The information society is drowning in extraneous details. Big picture thinking is now the only way to approach strategic decision making: yet that can only be predictive think to a very limited extent. The goal now must be to focus on the systems to cope with our own fallibility. The shift in political thinking is away from policy based on given predictions and towards systems that are robust and flexible enough to cope when we get it wrong. The key debate- across all democratic societies- is moving away from the false god of policy predictions and much more towards a debate about the systems of government. These are constitutional and executive: the government and the civil service.

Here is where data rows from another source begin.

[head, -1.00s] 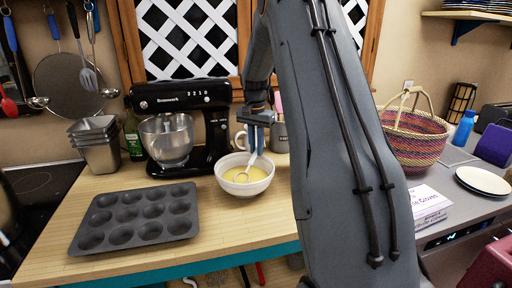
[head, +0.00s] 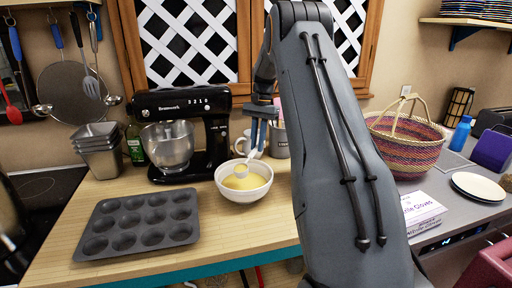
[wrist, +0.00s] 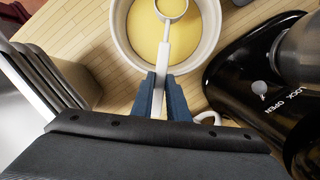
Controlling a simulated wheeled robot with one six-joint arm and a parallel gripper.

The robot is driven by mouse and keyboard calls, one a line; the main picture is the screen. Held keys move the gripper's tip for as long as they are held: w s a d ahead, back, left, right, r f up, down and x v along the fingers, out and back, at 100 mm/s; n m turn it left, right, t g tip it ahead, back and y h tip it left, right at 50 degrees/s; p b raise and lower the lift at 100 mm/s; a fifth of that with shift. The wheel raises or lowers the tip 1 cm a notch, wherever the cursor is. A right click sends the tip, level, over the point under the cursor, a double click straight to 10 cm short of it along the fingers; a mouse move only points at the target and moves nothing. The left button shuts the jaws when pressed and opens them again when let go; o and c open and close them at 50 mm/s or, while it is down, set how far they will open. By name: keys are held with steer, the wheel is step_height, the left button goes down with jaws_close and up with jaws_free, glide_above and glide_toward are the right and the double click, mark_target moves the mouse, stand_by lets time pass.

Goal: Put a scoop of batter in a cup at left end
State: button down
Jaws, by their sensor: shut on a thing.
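The white bowl (head: 245,193) of yellow batter stands on the wooden counter, right of the mixer; it also shows in the wrist view (wrist: 117,35). My gripper (head: 257,148) is above the bowl, its blue fingers shut on the pale handle of a scoop (head: 242,171). In the wrist view, my gripper (wrist: 160,98) grips the handle and the round scoop head (wrist: 172,8) shows yellow batter inside. The scoop head is over the bowl; I cannot tell how far above the batter surface. The dark muffin tin (head: 138,222) with several empty cups lies at the front left.
A black stand mixer (head: 216,130) with a steel bowl stands behind the tin. Stacked metal tins (head: 98,150) and a green bottle (head: 134,140) are left of it. A mug and canister (head: 280,143) stand behind the bowl. A woven basket (head: 402,145) is at right.

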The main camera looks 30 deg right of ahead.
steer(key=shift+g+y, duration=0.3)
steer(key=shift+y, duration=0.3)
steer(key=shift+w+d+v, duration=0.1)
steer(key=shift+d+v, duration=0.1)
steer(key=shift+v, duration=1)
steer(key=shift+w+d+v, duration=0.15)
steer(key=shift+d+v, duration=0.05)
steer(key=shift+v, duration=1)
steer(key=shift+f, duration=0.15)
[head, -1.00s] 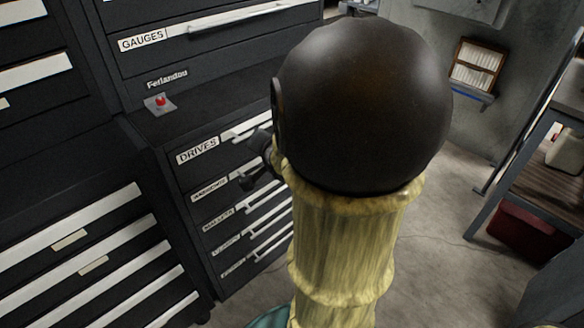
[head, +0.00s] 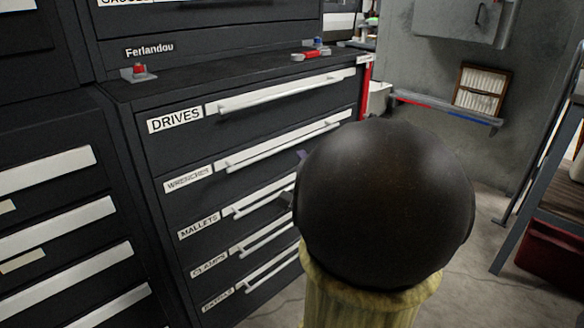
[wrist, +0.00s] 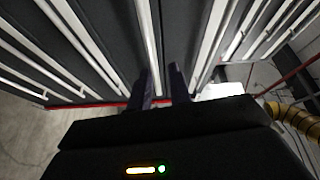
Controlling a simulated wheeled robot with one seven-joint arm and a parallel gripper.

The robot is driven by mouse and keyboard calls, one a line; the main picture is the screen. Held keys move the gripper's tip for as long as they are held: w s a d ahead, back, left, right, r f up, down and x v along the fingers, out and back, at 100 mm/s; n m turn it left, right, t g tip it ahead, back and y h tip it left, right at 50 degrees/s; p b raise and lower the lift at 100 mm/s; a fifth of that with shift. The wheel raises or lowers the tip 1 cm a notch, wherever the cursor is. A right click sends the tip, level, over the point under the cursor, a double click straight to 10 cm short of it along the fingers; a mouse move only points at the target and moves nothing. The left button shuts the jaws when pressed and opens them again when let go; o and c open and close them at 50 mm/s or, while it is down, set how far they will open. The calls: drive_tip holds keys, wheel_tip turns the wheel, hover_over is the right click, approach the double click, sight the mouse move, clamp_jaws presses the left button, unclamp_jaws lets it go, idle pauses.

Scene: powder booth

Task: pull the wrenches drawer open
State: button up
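The wrenches drawer (head: 188,180) is the second one down in the dark cabinet, under the drives drawer (head: 174,120). It looks shut, its front in line with its neighbours. Its long pale handle (head: 285,141) runs across the front, and the right end passes close to my dark round arm joint. That joint hides most of my gripper in the head view; only small dark parts show at its left edge. In the wrist view my gripper (wrist: 161,70) has its two fingers apart, pointing at pale handle bars. One bar runs toward the gap; I cannot tell whether it lies between the fingers.
The mallets drawer (head: 199,225) and clamps drawer (head: 209,263) lie below. A red-handled tool (head: 309,56) and a red button (head: 139,70) are on the cabinet top. A shelf unit (head: 545,165) stands at the right. Floor is clear between.

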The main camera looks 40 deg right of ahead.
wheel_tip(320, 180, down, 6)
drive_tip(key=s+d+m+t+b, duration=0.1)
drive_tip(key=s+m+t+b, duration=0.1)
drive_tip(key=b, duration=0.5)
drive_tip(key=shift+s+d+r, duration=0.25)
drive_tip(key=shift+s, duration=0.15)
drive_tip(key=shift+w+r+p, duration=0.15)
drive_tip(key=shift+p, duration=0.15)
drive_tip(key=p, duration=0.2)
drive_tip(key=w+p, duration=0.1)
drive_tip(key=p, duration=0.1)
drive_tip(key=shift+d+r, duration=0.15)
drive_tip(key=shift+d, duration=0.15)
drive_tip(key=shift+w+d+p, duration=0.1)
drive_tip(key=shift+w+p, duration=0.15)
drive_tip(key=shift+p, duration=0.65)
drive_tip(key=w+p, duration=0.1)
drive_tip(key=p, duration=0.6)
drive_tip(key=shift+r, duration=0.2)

The Liberal Democrats advocate quite radical changes to our constitution because we believe that our systems are unresponsive and inflexible. We believe in radical decentralization because centralized power systems are now too inefficient to cope with informational overload and because we believe that a mono-culture of policy options, in for example health, creates potentially dangerous rigidity. Economies of scale from national procurement are off-set by slow delivery and poor service outcomes. At each stage we are trying to improve the ability of government service providers to respond to changing circumstances. The failure of the large scale IT projects in social welfare is not a surprise- given informational overload, it is inevitable.
Liberal Democrats have a mature and developed set of ideas that are built around the context of individual freedom of action. We are not offering a change of policy within the current system, we are seeking a systemic change- genuinely radical. The key to freedom is to prune the activities of the centralized state and to create flexible geometries of power- some of which lie outside the state, like pressure groups and charities. It is only be limiting the activities of the state that it can deliver anything effectively to its citizens. In Britain, at least, citizens are voting with their feet- voter participating is historically low, because the state apparatus has not been flexible enough to respond or even reflect its citizens' wishes. Too many politicians have assumed the role of "Philosopher King" and presumed to second guess the will of the people.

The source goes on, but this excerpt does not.